[Collected data entries]

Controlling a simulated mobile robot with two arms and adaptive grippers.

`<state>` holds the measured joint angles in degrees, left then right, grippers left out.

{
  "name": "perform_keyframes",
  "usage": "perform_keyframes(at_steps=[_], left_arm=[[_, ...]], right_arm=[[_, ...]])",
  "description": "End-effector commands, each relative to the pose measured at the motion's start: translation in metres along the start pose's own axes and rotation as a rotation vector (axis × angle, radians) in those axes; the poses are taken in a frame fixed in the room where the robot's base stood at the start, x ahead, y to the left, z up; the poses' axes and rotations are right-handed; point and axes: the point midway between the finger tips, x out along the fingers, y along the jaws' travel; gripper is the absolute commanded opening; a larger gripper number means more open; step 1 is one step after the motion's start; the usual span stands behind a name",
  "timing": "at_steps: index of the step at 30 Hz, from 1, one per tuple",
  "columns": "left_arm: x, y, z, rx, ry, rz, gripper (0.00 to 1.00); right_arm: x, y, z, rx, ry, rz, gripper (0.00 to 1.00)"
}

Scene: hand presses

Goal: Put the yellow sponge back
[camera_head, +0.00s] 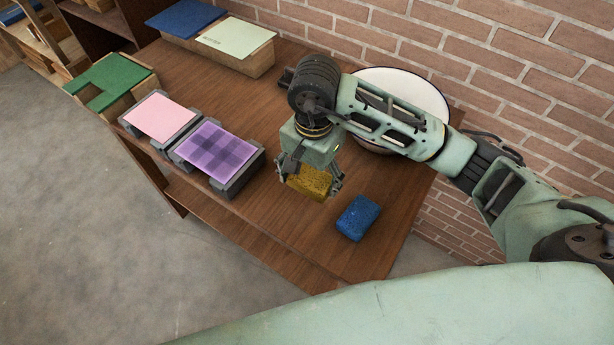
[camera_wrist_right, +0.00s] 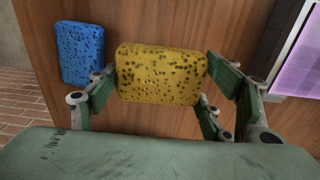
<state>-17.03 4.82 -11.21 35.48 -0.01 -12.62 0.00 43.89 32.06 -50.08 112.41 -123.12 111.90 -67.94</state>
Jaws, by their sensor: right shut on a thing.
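The yellow sponge (camera_head: 309,182) is held in my right gripper (camera_head: 308,180) over the wooden table in the head view. In the right wrist view the same sponge (camera_wrist_right: 160,74) sits between the two fingers, and the gripper (camera_wrist_right: 163,88) is shut on it. From these views I cannot tell exactly how far the sponge is above the tabletop. A blue sponge (camera_head: 357,217) lies on the table to the right of the gripper; it also shows in the right wrist view (camera_wrist_right: 80,52). My left gripper is not in view.
The wooden table (camera_head: 275,215) has clear room in front of the gripper. Two dark presses with a pink sheet (camera_head: 160,117) and a purple checked sheet (camera_head: 214,150) stand at the left. A round white basin (camera_head: 415,90) is behind my right arm, near the brick wall (camera_head: 450,45).

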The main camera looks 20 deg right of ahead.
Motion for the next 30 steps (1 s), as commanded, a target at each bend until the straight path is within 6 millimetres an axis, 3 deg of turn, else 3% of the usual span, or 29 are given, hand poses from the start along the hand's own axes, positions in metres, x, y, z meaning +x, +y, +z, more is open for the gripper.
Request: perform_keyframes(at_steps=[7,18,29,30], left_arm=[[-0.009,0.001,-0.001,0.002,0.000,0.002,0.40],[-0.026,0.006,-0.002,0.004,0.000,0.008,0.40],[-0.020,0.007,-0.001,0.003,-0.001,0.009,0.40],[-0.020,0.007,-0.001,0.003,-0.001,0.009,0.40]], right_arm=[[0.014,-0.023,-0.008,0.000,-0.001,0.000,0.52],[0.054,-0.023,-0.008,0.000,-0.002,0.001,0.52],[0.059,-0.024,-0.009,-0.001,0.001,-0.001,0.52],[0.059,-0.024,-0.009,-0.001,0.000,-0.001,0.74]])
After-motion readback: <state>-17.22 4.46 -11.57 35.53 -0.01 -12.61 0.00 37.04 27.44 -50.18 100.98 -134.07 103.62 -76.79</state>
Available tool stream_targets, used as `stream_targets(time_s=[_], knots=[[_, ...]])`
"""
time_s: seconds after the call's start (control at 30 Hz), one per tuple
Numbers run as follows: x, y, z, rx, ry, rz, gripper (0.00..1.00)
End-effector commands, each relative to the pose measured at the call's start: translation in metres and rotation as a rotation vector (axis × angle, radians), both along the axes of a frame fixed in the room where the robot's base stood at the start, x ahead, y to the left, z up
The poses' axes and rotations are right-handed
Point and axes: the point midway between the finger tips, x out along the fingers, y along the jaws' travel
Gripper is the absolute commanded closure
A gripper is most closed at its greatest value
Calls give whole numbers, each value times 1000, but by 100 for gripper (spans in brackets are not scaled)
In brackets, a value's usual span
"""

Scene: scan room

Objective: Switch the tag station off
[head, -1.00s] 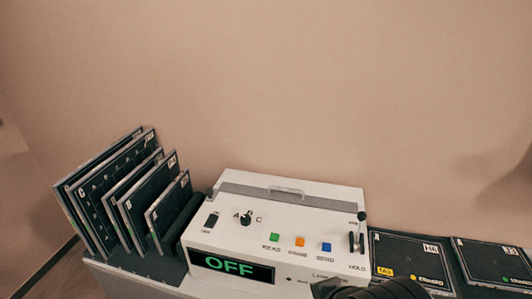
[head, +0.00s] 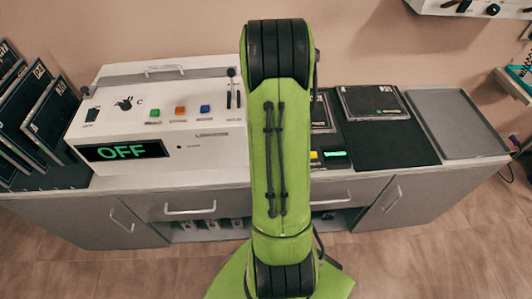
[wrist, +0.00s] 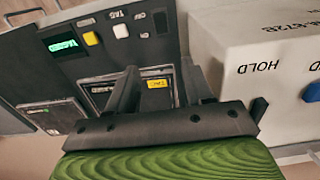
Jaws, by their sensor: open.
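The tag station (wrist: 140,55) shows in the wrist view as a dark panel with a lit green display (wrist: 62,45), a yellow button (wrist: 91,38), a white button (wrist: 120,31) and a black switch-like part (wrist: 160,22); its switch position is unclear. In the head view its yellow button (head: 313,155) and lit green display (head: 336,154) show right of my green arm, which hides the rest. My gripper (wrist: 162,85) is open, its fingers pointing toward the panel with nothing clearly between them. In the head view it is hidden.
A white machine (head: 200,155) reading OFF stands left of my arm; its side with HOLD is close at right in the wrist view. Dark plates stand in a rack (head: 80,170) at far left. A framed plate (head: 372,101) and an empty grey tray (head: 455,120) lie to the right.

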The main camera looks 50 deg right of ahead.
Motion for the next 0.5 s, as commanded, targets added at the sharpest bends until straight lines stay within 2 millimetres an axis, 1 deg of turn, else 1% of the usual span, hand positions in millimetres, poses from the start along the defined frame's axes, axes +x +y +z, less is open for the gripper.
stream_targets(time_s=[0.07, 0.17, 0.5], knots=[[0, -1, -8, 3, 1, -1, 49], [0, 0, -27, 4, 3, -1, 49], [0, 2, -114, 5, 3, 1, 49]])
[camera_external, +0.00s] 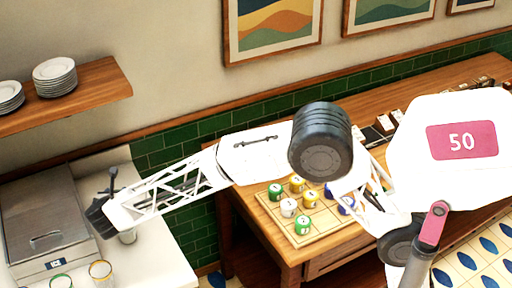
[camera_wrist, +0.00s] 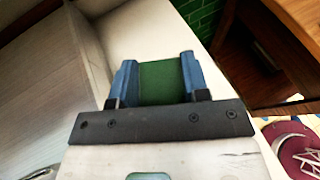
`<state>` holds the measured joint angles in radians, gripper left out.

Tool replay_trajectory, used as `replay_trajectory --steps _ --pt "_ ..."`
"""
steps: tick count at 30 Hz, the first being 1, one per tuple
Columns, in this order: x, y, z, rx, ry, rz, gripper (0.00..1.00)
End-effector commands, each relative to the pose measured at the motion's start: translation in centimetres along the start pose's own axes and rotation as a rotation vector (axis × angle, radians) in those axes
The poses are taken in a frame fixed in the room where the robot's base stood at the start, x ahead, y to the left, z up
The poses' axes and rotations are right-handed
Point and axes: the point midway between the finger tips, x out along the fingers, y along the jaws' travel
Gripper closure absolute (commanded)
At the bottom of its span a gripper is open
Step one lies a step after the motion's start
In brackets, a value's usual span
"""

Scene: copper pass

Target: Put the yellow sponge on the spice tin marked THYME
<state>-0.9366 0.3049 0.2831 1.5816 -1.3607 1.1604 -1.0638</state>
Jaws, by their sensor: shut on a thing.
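My gripper (camera_external: 98,218) is at the left, above the pale counter by a grey box. In the wrist view its blue fingers (camera_wrist: 160,82) are shut on a dark green block (camera_wrist: 162,84). I cannot tell whether this is the green side of the sponge; no yellow sponge face shows in either view. Several small round tins with green, yellow, white and blue colours stand on a wooden board on the brown table, including a green tin (camera_external: 303,226), a white tin (camera_external: 288,207) and a yellow tin (camera_external: 297,184). Their lettering is too small to read, so THYME cannot be picked out.
The grey box (camera_external: 45,226) stands on the pale counter (camera_external: 165,262), with glasses (camera_external: 101,272) at its front. The wooden board (camera_external: 327,239) lies on the brown table (camera_external: 225,190). A gap separates counter and table. My arm hides part of the table. Plates (camera_external: 54,77) sit on a wall shelf.

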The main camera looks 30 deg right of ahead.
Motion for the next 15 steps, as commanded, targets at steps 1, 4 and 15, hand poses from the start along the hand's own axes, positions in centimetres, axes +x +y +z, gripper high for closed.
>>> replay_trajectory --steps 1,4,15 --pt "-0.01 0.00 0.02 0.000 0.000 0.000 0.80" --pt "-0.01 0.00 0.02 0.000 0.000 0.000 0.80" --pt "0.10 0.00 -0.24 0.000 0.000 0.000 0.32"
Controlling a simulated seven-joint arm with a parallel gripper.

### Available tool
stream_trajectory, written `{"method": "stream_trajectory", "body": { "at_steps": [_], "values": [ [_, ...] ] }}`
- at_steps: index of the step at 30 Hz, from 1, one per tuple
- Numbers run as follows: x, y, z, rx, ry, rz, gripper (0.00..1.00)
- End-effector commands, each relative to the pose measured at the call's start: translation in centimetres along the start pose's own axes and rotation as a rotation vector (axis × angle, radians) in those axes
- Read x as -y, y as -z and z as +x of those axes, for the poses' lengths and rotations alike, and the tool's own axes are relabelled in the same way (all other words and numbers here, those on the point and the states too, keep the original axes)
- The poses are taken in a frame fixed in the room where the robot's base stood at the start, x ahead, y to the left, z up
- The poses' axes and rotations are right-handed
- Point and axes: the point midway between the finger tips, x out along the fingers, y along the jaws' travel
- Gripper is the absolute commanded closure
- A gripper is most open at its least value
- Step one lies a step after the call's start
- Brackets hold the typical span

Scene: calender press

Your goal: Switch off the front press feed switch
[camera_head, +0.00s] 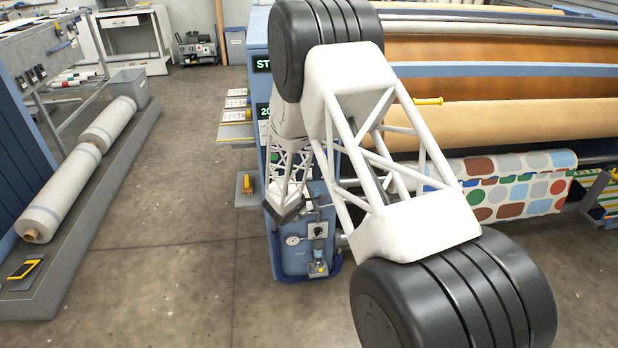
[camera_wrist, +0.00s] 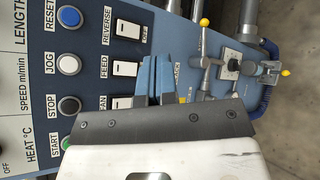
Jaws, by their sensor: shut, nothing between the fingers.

- _Aim_
Copy all lines in the listing above where the string "base" appears.

- _Final result_
  "description": "End-effector commands, each relative to the pose measured at the motion's start: translation in metres along the start pose's own axes and rotation as a rotation vector (axis × angle, radians) in those axes; the poses are taken in a frame fixed in the room where the robot's base stood at the start, x ahead, y to the left, z up; the poses' axes and rotations are right-handed; point and axes: the point midway between the finger tips, x out along the fingers, y along the jaws' travel; gripper is the absolute commanded opening; a larger gripper number means more open; step 1 is one step after the motion's start; the usual span stands behind a name",
End-effector commands, each relative to the pose measured at the call's start: translation in metres and rotation as a rotation vector (axis × angle, radians), both along the axes of a frame fixed in the room where the robot's base stood at the start, x ahead, y to the left, z up
The poses are taken in a frame fixed in the room where the robot's base stood at the start, x ahead, y to the left, z up
- The poses are taken in a frame fixed in the room where the robot's base stood at the start, x ahead, y to the left, z up

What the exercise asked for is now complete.